The study said technology and the screens that consume us are creating 'technoference' in couples.
That ranges from picking up the phone while partners are casually hanging out to checking Facebook while in the middle of an argument.
'You see it everywhere', said Sarah Coyne, psychologist at Brigham Young University and an author of the study.
'Like at a restaurant where couples have their phones, both of them, on the table, right there. I think that is so easy for them to pick it up if it buzzes.'
The study surveyed 143 married or cohabiting heterosexual women and asked them about their phone, TV, computer and tablet habits.
It also asked about how their partner used technology, if there was any conflict about using technology, and about their satisfaction with their relationship and life overall.
The participants said computers were the most interfering technology in their relationship, followed by mobiles.

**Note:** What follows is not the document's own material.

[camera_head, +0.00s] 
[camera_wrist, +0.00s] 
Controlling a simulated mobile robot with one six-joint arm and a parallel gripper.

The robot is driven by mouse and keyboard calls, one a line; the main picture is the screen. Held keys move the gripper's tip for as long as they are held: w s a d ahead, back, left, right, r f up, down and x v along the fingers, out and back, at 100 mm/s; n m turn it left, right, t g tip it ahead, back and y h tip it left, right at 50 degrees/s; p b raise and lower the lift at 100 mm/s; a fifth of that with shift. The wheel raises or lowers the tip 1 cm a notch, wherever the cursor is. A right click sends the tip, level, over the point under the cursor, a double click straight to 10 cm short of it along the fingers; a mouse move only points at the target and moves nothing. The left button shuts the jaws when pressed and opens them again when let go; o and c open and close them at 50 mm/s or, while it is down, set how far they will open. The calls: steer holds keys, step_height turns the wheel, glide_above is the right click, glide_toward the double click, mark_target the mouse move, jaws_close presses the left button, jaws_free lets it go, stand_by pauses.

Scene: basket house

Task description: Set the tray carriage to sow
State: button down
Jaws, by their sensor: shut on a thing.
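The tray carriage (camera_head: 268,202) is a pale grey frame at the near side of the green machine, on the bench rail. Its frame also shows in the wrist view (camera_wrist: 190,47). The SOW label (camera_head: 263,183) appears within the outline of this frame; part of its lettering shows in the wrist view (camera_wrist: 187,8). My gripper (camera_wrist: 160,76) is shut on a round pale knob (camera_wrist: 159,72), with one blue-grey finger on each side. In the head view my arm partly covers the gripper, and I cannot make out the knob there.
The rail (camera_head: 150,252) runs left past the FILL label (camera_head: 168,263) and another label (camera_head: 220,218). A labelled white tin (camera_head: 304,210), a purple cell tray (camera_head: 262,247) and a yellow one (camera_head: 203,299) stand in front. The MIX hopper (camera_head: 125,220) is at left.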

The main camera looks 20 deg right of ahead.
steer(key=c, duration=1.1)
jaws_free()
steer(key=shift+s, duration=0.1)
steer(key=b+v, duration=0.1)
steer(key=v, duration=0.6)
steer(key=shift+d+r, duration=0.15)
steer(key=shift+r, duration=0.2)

They also reported that of five scenarios presented to them, the most common interference was seeing a partner pick up his phone during 'couple leisure time', with 62 per cent of women reporting this happened at least once a day.
Relationships expert Alison Bruzek, writing on the NPR website, said 40 per cent of women said their men would get distracted by the TV during a conversation at least once a day, while a third said he would take out his phone in the middle of a conversation or during a meal together.
A quarter said their partner would actually send texts or emails to another person while they were having a face-to-face conversation.
But worse than the intrusions was the way they made the women feel; they found, as you might expect, that conflict over technology was associated with poorer relationships, which in turn were associated with lower life satisfaction.
Michelle Drouin, developmental psychologist at Indiana University and Purdue University, Fort Wayne, said: 'With mobile phone technology emerging on the scene as quickly as it did, we all jumped into computer-mediated interactions without really thinking much about the implications.'
However, this study involved a small group of women, and the researchers acknowledge that these correlations could be due to other factors affecting a person's well-being.
But for those feeling similarly aggravated by smartphone interrupts, the authors say the answer isn't to completely remove technology from the relationship.
'It's not silly for couples to make rules about technology,' said Dr Coyne. 'Just having the discussion about what's OK and what's not when it comes to devices at the dinner table or in the bedroom can help.'
Her own method: 'Put [the phone] out of my reach, like on top of the refrigerator, just so that it releases the temptation.'
The study was published in the journal Psychology of Popular Media Culture.